Shell valid function name characters

Since POSIX documentation allow it as an extension, there's nothing prevent implementation from that behavior.

A simple check (ran in zsh):

$ for shell in /bin/*sh 'busybox sh'; do
    printf '[%s]\n' $shell
    $=shell -c 'á() { :; }'
  done
[/bin/ash]
/bin/ash: 1: Syntax error: Bad function name
[/bin/bash]
[/bin/dash]
/bin/dash: 1: Syntax error: Bad function name
[/bin/ksh]
[/bin/lksh]
[/bin/mksh]
[/bin/pdksh]
[/bin/posh]
/bin/posh: á: invalid function name
[/bin/yash]
[/bin/zsh]
[busybox sh]
sh: syntax error: bad function name

show that bash, zsh, yash, ksh93 (which ksh linked to in my system), pdksh and its derivation allow multi-bytes characters as function name.

yash is designed to support multibyte characters from the beginning, so there's no surprise it worked.

The other documentation you can refer is ksh93:

A blank is a tab or a space. An identifier is a sequence of letters, digits, or underscores starting with a letter or underscore. Identifiers are used as components of variable names. A vname is a sequence of one or more identifiers separated by a . and optionally preceded by a .. Vnames are used as function and variable names. A word is a sequence of characters from the character set defined by the current locale, excluding non-quoted metacharacters.

So setting to C locale:

$ export LC_ALL=C
$ á() { echo 1; }
ksh: á: invalid function name

make it failed.


Note that functions share the same namespace as other commands including commands in the file system, which on most systems have no limitation on the characters or even bytes they may contain in their path.

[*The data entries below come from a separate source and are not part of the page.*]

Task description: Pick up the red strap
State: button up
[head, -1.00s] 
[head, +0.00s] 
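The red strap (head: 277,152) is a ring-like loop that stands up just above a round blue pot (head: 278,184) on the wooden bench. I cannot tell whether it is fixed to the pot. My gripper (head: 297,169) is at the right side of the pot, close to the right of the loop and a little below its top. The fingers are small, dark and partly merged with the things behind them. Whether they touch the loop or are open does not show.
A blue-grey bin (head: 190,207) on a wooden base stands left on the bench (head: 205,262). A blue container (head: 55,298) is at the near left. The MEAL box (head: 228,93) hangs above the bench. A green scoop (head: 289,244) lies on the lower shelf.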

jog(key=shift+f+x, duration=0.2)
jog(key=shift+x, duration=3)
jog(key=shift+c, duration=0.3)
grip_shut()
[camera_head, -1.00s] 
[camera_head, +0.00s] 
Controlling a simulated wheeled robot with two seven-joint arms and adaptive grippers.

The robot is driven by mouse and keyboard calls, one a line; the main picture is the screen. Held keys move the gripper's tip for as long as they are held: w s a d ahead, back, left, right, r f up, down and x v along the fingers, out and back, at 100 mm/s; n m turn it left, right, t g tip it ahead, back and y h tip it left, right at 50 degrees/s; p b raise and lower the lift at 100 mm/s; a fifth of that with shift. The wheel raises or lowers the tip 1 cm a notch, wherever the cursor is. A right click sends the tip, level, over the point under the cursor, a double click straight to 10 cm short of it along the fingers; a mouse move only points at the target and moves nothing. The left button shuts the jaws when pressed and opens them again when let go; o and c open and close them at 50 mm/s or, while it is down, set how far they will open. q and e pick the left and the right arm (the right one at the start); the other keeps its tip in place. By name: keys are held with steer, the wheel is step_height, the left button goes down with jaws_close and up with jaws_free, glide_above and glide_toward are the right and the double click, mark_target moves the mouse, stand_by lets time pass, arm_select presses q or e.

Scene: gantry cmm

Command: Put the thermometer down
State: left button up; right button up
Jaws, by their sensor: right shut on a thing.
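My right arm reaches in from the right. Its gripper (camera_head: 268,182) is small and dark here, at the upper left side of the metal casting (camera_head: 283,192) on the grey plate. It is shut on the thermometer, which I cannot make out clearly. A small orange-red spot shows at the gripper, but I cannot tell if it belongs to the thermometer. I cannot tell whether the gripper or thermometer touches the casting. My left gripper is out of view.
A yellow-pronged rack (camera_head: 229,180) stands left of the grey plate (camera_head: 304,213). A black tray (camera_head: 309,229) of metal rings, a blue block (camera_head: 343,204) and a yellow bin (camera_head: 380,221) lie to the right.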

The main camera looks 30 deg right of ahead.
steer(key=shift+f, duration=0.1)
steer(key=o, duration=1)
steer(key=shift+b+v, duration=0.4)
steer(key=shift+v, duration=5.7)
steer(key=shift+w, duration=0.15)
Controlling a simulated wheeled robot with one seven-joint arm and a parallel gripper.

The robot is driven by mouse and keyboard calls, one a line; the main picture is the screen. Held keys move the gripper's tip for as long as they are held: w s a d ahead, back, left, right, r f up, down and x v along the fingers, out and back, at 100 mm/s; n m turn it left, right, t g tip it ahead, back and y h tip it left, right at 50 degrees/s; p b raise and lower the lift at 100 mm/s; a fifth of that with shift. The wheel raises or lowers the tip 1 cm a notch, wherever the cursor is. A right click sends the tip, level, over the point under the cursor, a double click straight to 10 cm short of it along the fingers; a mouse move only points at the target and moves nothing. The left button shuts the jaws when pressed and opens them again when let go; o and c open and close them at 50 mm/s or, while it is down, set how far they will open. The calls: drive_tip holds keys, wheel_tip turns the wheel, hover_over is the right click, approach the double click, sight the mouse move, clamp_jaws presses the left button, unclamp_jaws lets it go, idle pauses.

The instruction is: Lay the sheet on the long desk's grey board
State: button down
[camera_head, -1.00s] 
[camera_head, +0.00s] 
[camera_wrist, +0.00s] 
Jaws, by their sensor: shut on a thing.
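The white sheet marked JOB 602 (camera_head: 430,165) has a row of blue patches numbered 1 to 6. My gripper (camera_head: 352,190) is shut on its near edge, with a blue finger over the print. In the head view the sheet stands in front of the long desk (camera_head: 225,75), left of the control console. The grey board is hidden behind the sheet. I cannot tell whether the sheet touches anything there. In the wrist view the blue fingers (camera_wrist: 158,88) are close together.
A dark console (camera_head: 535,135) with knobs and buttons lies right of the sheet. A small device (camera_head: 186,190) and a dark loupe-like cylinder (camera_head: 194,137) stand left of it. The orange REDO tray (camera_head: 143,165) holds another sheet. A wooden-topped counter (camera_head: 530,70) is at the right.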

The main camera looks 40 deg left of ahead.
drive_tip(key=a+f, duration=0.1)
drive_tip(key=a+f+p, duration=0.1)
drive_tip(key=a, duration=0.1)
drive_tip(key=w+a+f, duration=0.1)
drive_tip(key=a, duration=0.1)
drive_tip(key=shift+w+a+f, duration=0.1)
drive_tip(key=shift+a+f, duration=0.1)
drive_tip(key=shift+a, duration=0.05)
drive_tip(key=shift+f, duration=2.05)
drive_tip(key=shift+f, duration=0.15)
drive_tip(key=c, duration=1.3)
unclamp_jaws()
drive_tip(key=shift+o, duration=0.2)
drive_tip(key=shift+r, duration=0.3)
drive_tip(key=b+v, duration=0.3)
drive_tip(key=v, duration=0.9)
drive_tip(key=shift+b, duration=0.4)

So while most shells restrict the characters of their functions, there's no real good reason why they would do that. That means in those shells, there are commands you can't replace with a function.

zsh and rc allow anything for their function names including some with / and the empty string. zsh even allows NUL bytes.

$ zsh
$ $'\0'() echo nul
$ ^@
nul
$ ""() uname
$ ''
Linux
$ /bin/ls() echo test
$ /bin/ls
test

A simple command in shell is a list of arguments, and the first argument is used to derive the command to execute. So, it's just logical that those arguments and function names share the same possible values and in zsh arguments to builtins and functions can be any byte sequence.

There's not security issue here as the functions you (the script author) define are the ones you invoke.

Where there may be security issues is when the parsing is affected by the environment, for instance with shells where the valid names for functions is affected by the locale.